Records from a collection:
▬▬▬
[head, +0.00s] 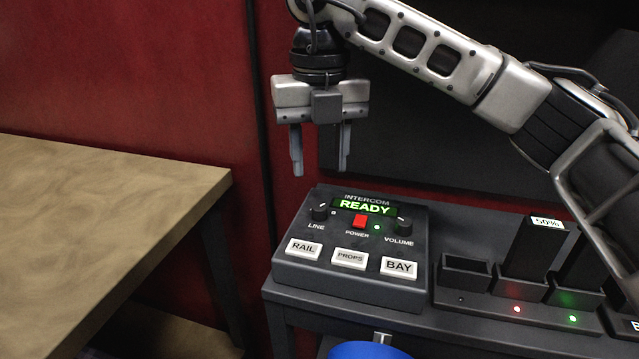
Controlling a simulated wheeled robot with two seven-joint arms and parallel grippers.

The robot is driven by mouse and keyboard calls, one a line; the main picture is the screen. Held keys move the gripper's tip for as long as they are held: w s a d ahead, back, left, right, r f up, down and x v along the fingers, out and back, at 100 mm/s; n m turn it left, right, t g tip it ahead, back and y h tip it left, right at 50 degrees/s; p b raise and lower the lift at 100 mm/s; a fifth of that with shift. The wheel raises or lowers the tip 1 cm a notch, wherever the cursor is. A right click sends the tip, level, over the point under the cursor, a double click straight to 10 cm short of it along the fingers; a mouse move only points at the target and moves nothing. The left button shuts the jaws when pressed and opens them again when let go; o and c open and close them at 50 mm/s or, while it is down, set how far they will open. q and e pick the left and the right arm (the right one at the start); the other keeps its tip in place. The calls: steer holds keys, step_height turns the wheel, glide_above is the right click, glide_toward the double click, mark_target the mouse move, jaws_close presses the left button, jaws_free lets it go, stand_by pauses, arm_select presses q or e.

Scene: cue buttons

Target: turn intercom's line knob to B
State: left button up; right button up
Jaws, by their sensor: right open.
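The intercom (350,245) is a dark sloped box on a dark stand, with a green display reading READY. Its line knob (319,213) is a small black dial at the upper left of the panel, with a light pointer mark; a small letter beside it is too small to read surely. The volume knob (404,224) sits at the right of the panel, with a red power button (359,221) between them. My right gripper (320,172) is open and empty, pointing down above the back left of the intercom, apart from it. My left gripper is not in view.
White RAIL (303,249), PROPS (350,258) and BAY (398,267) buttons line the intercom's front. A charger dock (480,297) with upright dark units stands to the right. A wooden table (100,220) is at left. A blue round object (368,351) shows below.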

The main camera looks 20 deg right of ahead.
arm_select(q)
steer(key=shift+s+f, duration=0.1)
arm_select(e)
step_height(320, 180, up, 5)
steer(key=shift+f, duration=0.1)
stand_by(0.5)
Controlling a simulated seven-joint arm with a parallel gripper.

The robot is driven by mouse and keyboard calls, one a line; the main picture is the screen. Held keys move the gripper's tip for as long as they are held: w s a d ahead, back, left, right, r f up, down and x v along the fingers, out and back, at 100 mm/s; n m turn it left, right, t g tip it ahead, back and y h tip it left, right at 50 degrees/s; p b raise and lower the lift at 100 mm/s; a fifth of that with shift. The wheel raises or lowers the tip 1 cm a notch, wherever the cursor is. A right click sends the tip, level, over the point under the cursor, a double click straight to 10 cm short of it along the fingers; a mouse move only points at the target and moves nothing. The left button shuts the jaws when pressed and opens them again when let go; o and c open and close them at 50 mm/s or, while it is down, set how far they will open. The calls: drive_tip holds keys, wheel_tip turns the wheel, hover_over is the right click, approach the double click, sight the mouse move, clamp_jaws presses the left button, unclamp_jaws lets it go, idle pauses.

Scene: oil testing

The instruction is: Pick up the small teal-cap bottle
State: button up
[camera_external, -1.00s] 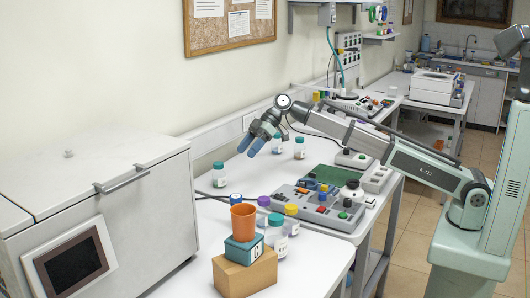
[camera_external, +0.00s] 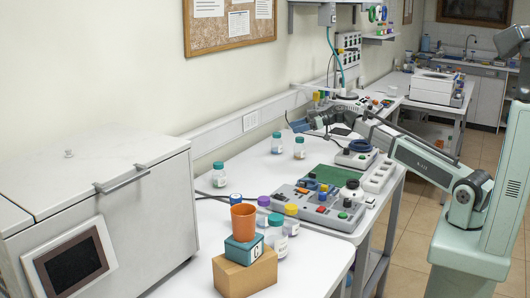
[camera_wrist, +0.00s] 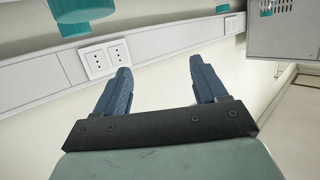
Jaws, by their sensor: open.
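Three small clear bottles with teal caps stand on the white bench: one bottle (camera_external: 219,176) at the left, one bottle (camera_external: 277,145) further back, and one bottle (camera_external: 299,149) just right of it. A bigger teal-cap bottle (camera_external: 277,238) stands among the jars in front. My gripper (camera_external: 298,125) is behind and above the two back bottles, roughly level, its blue fingers pointing left. In the wrist view my gripper (camera_wrist: 159,64) is open, with nothing between the fingers. Teal shapes, cut off by that view's top edge, include one at upper left (camera_wrist: 80,10); I cannot tell which bottles they are.
A wall trunking with sockets (camera_external: 250,121) runs behind the bench and shows close beyond my fingers in the wrist view (camera_wrist: 105,58). A grey control panel (camera_external: 318,205), a green mat (camera_external: 320,177) and an orange cup (camera_external: 243,222) on stacked boxes occupy the front.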

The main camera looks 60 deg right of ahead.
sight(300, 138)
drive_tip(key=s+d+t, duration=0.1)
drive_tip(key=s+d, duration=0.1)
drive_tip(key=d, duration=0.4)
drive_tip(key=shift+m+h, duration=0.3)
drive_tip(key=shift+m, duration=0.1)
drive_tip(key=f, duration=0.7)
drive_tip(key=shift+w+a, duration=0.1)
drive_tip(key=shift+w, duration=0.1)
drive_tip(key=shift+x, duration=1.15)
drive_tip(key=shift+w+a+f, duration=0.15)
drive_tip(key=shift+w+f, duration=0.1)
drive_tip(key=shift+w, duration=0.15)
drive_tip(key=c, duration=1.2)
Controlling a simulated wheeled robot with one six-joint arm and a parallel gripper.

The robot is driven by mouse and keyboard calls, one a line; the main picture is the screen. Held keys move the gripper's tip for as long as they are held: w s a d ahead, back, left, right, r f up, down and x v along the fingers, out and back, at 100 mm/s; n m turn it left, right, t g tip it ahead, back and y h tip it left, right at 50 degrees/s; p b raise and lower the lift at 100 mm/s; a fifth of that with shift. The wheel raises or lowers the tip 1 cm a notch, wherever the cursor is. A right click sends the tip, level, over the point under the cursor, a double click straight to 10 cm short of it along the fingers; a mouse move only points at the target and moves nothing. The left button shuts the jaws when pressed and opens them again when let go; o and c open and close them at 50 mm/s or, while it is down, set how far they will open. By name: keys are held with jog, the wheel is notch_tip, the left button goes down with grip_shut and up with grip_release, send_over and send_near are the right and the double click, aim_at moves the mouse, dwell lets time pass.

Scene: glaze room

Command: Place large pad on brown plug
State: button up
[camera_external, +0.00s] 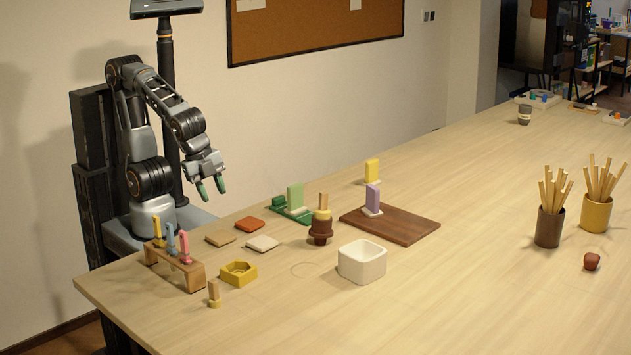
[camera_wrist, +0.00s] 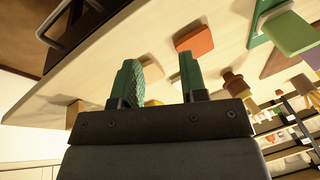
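A brown stepped plug (camera_external: 320,237) stands upright on the table with a yellow collar and a wooden stick on top. It also shows in the wrist view (camera_wrist: 234,83). Three flat square pads lie behind and left of it: an orange-red pad (camera_external: 250,225), a tan pad (camera_external: 220,238) and a cream pad (camera_external: 262,244). Which one is the large pad I cannot tell. The orange-red pad shows beyond my fingers in the wrist view (camera_wrist: 195,41). My gripper (camera_external: 212,187) has green fingers, spread apart and empty, above the table's rear edge; the fingers show in the wrist view (camera_wrist: 160,65).
A green block on a green base (camera_external: 295,198), a brown board (camera_external: 405,225) with a purple block (camera_external: 373,197), and a white bowl (camera_external: 362,265) surround the plug. A tool rack (camera_external: 175,268), yellow hexagonal block (camera_external: 238,280) and small peg (camera_external: 213,295) stand front left.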

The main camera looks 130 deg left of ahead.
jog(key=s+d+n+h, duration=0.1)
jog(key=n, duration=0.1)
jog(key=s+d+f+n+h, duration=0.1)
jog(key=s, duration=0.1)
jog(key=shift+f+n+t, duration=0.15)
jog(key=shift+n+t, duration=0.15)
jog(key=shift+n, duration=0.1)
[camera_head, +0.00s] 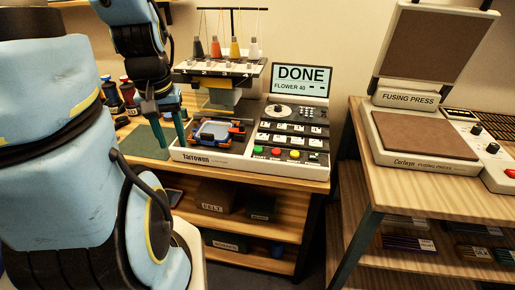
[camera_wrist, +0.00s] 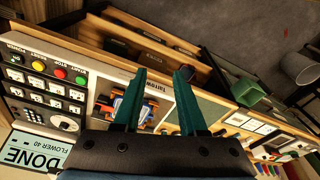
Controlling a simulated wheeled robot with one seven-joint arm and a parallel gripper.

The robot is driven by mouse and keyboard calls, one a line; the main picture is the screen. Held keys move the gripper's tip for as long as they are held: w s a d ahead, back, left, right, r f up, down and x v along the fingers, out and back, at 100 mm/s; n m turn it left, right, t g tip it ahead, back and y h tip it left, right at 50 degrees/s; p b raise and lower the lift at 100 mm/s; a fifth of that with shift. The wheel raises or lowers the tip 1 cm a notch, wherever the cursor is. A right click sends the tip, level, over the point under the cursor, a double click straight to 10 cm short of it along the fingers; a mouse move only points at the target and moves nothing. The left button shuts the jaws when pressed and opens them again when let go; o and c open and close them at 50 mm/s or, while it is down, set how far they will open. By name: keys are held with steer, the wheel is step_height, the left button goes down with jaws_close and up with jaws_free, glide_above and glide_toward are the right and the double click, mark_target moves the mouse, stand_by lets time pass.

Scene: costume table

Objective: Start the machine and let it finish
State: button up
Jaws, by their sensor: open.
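The Tarrowen embroidery machine (camera_head: 210,160) stands on a wooden table, with several thread cones above its head. Its screen (camera_head: 301,82) reads DONE, FLOWER 40. Its panel has keys and a row of coloured buttons, red (camera_head: 294,154), green (camera_head: 259,149) and yellow. In the wrist view the panel (camera_wrist: 45,85) is at the left, with the screen (camera_wrist: 32,150) below it. A blue and orange hoop (camera_head: 215,131) sits on the machine bed. My gripper (camera_head: 168,128) is open and empty, fingers down, just left of the hoop; in the wrist view its fingers (camera_wrist: 160,85) are apart.
A Corlwyn fusing press (camera_head: 425,135) with its lid up stands on a separate table at the right. Labelled boxes (camera_head: 214,197) fill the shelf below. A gap separates the tables.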

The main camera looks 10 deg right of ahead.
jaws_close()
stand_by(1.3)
▬▬▬
Instructions for the task: Work out the number of lines in this listing that include the word "simulated". Reply with that number only.

Result below: 4